Most startups are financed with the personal funds of their owners. This practice is often the most direct approach to kickstarting their dreams if they are unable to qualify for traditional financing or secure alternative funding. However, as the business grows, small business owners should strive to separate their personal and business finances. Doing this necessary step can prove to be beneficial in several ways. It provides a clear separation for your finances, makes the business look official and professional when dealing with customers and vendors, and it can reduce the likelihood of an IRS audit or having deductions denied by the IRS.

When your personal and business finances are entangled, it can be difficult to make heads or tails of where one ends and the other begins. Things can become even more complicated when you add employees to the mix. To protect yourself, your hard work and your investments, here are 5 Ways to Separate Your Personal and Business Finances from the Small Business Administration:

  • Open a Small Business Bank Account: To keep personal funds and business funds completely separate you must have two different bank accounts. On personal checking account and the other a small business checking account. This sets you up for clean and accurate bookkeeping so when tax time rolls around it will make it easy for your accountant.
  • Apply for a DUNS Number: A DUNS number is the most widely used identifying number for businesses in the United States. It enables you to build a business credit identity for your company completely separate from your individual credit profile.
  • Create a Corporate Presence Online: A company web site and dedicated email address are expected in today’s business environment. Your business should have its own dedicated IP address separate from your own personal web sites.
  • Set Up Utility Accounts in the Company’s Name: The utility services you pay to operate your business should be established in your company’s name. This includes business phone lines, cell phone services, internet service, cable services, etc. These service accounts are the expenses your business pays on a monthly basis so it’s important to handle them accordingly.
  • Apply for Credit in the Company’s Name: When applying for credit with a supplier or vendor, be sure to submit your company information on the credit application. With trade credit, suppliers, vendors, and retailers will extend financing terms ranging from net 10 to net 60 days.

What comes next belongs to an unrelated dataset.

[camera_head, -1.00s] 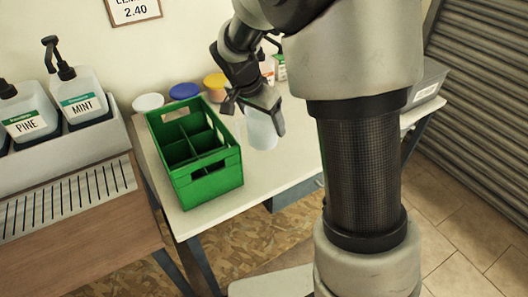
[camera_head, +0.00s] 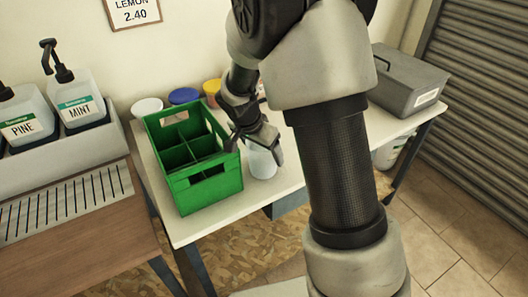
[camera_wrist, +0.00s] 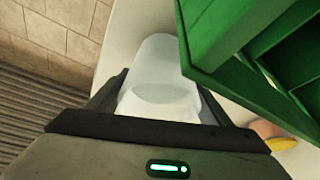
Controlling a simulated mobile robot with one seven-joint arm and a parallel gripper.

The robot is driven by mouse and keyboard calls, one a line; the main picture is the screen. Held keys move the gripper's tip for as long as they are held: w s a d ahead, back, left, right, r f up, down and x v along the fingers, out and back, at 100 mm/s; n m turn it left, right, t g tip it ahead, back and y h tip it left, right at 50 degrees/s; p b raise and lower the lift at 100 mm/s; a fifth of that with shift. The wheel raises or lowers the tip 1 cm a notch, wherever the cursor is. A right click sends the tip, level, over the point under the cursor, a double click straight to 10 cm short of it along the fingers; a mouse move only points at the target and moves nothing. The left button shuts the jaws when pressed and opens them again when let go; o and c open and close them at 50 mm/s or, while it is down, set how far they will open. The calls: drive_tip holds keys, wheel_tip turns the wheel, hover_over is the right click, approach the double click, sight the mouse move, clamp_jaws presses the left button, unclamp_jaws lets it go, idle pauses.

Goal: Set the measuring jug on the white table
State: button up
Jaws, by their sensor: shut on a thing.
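The measuring jug (camera_head: 262,160) is a translucent pale cup, upright at the white table just right of the green crate. My gripper (camera_head: 259,141) is shut on it from above and behind. In the wrist view the jug (camera_wrist: 158,75) sits between the two dark fingers of my gripper (camera_wrist: 160,98). The white table (camera_head: 222,217) lies under the jug and the crate. I cannot tell for sure whether the jug's base touches the tabletop.
A green divided crate (camera_head: 207,190) stands close left of the jug; its corner is near the jug in the wrist view (camera_wrist: 195,65). White, blue and yellow lids (camera_head: 184,96) are behind it. A grey box (camera_head: 410,80) stands at the table's right end. Pump bottles (camera_head: 80,95) stand at left.

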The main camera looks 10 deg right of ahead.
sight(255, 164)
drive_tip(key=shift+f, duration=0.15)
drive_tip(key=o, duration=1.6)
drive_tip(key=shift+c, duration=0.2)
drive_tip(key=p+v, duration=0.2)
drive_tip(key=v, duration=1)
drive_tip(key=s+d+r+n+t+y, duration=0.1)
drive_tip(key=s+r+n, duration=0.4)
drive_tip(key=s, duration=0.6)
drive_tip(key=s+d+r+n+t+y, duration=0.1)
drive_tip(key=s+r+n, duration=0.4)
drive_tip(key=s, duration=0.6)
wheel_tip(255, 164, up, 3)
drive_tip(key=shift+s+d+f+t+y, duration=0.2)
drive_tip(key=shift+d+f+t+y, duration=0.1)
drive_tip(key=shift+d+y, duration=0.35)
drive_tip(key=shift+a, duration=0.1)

This will enable your business to establish credit history plus buy products and services on credit while deferring payment for 10-60 days.
  • Acquire a Business Credit Card: The primary tool for separating personal and business charges is with a business credit card. Business credit cards allow you to track your business expenses, control spending and build your business credit. Some cards even offer special rewards and perks.

While you may not be able to accomplish all of the suggestions above immediately, taking the steps to keep your business and personal finances separate will pay off in the long run. Your business was meant to fuel your dreams and bring you personal and professional success. Not properly securing your business finances can cause them to be the fuel to your financial demise.  At the end of the day, making a distinction between your business and personal finances can protect your personal assets and credit in the event the business runs into legal or financial trouble.